Project Name: National Conduit Resource Assessment
Project Team: Oak Ridge National Laboratory (lead), Upstream Tech, and U.S. Environmental Protection Agency
Lead Recipient Location: Oak Ridge, Tennessee
An Oak Ridge National Laboratory (ORNL) report found opportunities to develop hydropower on conduits in every state, which could add 1.41 gigawatts of new generating capacity. The report, which is the first to assess the potential for new hydropower development on conduits nationwide, conservatively estimates new hydropower potential across municipal (374 megawatts), agricultural (662 megawatts), and industrial (378 megawatts) sectors.
Conduit hydropower utilizes existing pipelines, irrigation canals, and other human-made water conduit structures as the basis for electricity generating equipment. This eliminates the need for a dam or reservoir and allows for greatly reduced environmental impacts, a simplified permitting process, and the potential to generate new revenue for water system operators. Water conduit projects tend to be small but have high development feasibility, meaning many communities, including those in small and rural areas, could implement this type of renewable energy project and reduce their dependence on the local grid during periods of peak electricity demand.
According to the report, the United States has potential for more than double the currently installed conduit hydropower capacity, with the largest resource potential in the western United States, especially in California, Colorado, Washington, Nebraska, and Oregon. There are also sizable resource potential opportunities spread across the country, including in New York, Maryland, Texas, and much of the Midwest.

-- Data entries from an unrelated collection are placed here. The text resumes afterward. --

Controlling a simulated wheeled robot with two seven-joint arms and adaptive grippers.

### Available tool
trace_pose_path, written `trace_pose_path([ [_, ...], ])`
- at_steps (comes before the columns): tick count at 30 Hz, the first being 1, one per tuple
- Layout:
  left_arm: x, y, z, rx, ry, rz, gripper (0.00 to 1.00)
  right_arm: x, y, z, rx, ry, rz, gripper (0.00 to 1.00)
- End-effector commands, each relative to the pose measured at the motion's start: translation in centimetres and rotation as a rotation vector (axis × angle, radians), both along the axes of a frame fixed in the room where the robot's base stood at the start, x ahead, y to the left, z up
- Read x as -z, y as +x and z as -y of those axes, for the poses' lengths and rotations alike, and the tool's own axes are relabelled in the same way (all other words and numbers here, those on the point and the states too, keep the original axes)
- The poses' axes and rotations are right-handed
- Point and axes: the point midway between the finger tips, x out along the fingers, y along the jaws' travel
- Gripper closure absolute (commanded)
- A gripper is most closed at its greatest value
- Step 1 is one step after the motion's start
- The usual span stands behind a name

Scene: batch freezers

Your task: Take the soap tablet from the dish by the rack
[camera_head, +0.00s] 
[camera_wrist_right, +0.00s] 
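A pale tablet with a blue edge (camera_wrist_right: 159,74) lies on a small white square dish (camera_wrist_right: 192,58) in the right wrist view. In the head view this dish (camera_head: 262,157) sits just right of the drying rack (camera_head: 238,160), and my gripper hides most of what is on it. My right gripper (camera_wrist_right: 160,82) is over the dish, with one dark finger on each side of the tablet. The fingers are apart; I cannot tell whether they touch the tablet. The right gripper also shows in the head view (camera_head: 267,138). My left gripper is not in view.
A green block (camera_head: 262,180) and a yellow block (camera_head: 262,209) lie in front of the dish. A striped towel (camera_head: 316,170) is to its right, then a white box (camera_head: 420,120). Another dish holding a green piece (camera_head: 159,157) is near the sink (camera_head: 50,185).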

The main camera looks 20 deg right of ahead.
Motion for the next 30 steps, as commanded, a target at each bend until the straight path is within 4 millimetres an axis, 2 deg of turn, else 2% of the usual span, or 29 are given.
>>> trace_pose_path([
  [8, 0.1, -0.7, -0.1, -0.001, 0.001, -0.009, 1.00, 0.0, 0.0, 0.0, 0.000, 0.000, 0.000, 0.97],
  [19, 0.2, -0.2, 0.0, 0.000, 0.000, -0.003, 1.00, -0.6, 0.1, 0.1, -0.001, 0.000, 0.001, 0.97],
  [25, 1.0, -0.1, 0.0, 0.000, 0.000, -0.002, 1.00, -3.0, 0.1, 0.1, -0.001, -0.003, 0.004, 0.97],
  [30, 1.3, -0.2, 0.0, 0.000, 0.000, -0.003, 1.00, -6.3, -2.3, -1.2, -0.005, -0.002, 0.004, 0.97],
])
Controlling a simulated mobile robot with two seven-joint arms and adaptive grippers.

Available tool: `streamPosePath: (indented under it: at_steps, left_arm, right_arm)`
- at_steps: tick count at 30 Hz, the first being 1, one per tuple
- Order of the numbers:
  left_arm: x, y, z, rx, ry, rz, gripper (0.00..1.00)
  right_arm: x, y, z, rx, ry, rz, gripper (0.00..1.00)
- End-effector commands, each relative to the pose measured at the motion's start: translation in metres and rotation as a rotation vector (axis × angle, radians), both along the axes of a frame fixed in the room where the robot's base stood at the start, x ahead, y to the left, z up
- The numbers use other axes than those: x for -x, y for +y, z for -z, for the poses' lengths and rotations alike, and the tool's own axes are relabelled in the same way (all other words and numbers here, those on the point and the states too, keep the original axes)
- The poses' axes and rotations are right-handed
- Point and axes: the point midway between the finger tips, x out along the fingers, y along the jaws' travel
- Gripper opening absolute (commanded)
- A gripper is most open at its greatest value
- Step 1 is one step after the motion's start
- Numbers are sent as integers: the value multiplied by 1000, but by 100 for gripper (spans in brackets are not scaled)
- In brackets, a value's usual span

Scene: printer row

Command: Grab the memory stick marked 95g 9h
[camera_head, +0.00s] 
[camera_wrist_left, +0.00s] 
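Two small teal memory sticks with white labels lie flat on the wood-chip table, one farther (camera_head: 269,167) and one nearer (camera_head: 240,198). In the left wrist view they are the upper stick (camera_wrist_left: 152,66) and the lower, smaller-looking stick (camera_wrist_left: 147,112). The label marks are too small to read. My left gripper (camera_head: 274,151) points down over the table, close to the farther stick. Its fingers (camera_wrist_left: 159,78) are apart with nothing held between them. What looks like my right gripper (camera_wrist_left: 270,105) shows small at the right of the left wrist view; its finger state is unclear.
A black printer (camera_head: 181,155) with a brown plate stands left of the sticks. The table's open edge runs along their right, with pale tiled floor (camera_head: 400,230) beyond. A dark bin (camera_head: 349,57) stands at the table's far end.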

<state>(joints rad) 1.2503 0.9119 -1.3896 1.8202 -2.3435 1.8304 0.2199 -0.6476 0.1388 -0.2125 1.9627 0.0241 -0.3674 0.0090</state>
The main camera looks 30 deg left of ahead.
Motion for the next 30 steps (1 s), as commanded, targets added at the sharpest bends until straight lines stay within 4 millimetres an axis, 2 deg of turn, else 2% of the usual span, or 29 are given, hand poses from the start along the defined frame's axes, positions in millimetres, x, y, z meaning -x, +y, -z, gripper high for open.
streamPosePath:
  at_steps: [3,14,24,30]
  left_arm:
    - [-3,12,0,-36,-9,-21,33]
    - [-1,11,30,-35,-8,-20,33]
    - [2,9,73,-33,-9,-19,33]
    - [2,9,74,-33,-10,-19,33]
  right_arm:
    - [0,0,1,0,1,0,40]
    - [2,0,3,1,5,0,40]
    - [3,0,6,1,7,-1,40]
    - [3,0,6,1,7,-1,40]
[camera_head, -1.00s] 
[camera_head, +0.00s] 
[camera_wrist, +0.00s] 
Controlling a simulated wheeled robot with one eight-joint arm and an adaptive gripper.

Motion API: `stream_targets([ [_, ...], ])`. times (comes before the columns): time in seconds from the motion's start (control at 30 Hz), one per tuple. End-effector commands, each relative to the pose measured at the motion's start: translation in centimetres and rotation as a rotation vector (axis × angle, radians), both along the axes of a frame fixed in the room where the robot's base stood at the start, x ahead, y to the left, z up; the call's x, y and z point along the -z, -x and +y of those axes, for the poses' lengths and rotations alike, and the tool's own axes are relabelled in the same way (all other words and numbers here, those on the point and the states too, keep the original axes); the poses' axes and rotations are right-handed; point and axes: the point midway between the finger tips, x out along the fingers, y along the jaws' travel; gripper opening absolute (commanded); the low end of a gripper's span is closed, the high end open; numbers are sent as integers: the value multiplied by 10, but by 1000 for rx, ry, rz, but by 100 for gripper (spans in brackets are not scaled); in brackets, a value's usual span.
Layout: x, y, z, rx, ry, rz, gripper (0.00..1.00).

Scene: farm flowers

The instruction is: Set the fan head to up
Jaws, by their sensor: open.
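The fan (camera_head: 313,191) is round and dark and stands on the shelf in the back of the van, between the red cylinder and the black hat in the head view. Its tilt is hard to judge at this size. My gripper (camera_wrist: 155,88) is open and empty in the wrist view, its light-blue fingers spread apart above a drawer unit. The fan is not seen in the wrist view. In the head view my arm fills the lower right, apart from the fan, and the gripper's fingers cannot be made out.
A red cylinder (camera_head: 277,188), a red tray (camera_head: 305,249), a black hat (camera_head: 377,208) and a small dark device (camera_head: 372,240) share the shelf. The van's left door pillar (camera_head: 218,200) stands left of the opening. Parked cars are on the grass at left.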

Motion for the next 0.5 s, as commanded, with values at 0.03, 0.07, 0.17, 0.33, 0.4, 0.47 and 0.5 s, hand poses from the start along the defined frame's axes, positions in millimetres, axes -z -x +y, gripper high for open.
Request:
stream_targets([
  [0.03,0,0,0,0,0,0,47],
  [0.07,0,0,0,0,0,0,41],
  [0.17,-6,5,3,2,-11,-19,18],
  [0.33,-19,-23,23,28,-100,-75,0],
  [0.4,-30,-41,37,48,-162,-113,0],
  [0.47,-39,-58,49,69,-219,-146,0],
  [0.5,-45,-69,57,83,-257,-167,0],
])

To conduct the analysis, an expert team led by ORNL evaluated four categories of conduits: water supply pipelines, wastewater discharge conduits, agricultural irrigation conduits, and conduits for cooling water discharge from thermoelectric power plants. For each category, the team developed and implemented methods to estimate hydraulic head (the vertical distance that water falls or the pressure drops), annual water flows, and hydropower potential based on analyses of satellite imagery, topography, and existing datasets.
The assessment was conducted at the reconnaissance level, considering resources that could be available for development at the state and national levels using present-day assumptions about conduit hydropower technology. This approach offers a replicable evaluation methodology for conduit hydropower potential across the country.